_PROVIDED MATERIAL_:
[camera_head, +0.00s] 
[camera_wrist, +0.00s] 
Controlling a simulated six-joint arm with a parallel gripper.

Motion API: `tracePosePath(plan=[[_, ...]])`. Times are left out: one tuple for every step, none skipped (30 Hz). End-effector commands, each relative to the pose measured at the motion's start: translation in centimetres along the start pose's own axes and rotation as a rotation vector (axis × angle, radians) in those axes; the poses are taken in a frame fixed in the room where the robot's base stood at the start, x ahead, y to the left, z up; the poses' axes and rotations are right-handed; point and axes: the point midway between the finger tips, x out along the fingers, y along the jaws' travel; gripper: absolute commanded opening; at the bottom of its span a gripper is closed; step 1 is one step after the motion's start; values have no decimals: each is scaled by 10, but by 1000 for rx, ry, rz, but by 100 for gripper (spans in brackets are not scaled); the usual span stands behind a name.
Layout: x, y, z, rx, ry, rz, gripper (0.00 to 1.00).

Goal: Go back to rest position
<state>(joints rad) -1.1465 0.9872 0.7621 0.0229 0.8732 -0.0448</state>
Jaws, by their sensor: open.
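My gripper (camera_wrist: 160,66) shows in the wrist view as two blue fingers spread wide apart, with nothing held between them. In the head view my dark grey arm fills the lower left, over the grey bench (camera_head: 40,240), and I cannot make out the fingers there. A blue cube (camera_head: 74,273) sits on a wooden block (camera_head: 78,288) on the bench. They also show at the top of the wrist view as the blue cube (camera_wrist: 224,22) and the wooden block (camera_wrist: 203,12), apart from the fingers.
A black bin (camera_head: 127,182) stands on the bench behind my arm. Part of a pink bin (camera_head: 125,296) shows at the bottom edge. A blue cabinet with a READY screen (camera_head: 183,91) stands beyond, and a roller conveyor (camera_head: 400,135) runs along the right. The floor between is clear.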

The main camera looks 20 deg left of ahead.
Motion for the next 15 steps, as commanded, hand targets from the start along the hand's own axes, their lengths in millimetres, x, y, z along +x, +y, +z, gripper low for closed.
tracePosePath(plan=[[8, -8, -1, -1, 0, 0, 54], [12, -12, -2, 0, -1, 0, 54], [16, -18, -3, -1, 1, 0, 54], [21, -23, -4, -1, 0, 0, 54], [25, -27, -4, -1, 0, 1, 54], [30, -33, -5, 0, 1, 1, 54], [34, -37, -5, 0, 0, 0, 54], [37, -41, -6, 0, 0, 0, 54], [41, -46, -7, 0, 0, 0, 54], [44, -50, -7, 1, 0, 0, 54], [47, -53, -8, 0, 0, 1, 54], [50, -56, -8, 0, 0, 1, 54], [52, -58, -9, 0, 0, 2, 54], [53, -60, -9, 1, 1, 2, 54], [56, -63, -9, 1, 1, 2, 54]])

_OBJECTIVE_: Extract each line from the listing above, please, and repeat it exactly.

_WRITTEN ANSWER_:
[camera_head, +0.00s] 
[camera_wrist, +0.00s] 
Controlling a simulated six-joint arm with a parallel gripper.

Motion API: `tracePosePath(plan=[[_, ...]])`. Times are left out: one tuple for every step, none skipped (30 Hz). End-effector commands, each relative to the pose measured at the motion's start: translation in centimetres along the start pose's own axes and rotation as a rotation vector (axis × angle, radians) in those axes; the poses are taken in a frame fixed in the room where the robot's base stood at the start, x ahead, y to the left, z up; the poses' axes and rotations are right-handed; point and axes: the point midway between the finger tips, x out along the fingers, y along the jaws' travel; gripper: absolute commanded opening; at the bottom of its span a gripper is closed; step 1 is one step after the motion's start; values have no decimals: each is scaled by 10, but by 1000 for rx, ry, rz, but by 100 for gripper (spans in brackets are not scaled); the usual span stands behind a name.
Layout: x, y, z, rx, ry, rz, gripper (0.00 to 1.00).

Goal: Go back to rest position
<state>(joints rad) -1.1465 0.9872 0.7621 0.0229 0.8732 -0.0448</state>
Jaws, by their sensor: open.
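My gripper (camera_wrist: 160,66) shows in the wrist view as two blue fingers spread wide apart, with nothing held between them. In the head view my dark grey arm fills the lower left, over the grey bench (camera_head: 40,240), and I cannot make out the fingers there. A blue cube (camera_head: 74,273) sits on a wooden block (camera_head: 78,288) on the bench. They also show at the top of the wrist view as the blue cube (camera_wrist: 224,22) and the wooden block (camera_wrist: 203,12), apart from the fingers.
A black bin (camera_head: 127,182) stands on the bench behind my arm. Part of a pink bin (camera_head: 125,296) shows at the bottom edge. A blue cabinet with a READY screen (camera_head: 183,91) stands beyond, and a roller conveyor (camera_head: 400,135) runs along the right. The floor between is clear.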

The main camera looks 20 deg left of ahead.
Motion for the next 15 steps, as commanded, hand targets from the start along the hand's own axes, their lengths in millimetres, x, y, z along +x, +y, +z, gripper low for closed.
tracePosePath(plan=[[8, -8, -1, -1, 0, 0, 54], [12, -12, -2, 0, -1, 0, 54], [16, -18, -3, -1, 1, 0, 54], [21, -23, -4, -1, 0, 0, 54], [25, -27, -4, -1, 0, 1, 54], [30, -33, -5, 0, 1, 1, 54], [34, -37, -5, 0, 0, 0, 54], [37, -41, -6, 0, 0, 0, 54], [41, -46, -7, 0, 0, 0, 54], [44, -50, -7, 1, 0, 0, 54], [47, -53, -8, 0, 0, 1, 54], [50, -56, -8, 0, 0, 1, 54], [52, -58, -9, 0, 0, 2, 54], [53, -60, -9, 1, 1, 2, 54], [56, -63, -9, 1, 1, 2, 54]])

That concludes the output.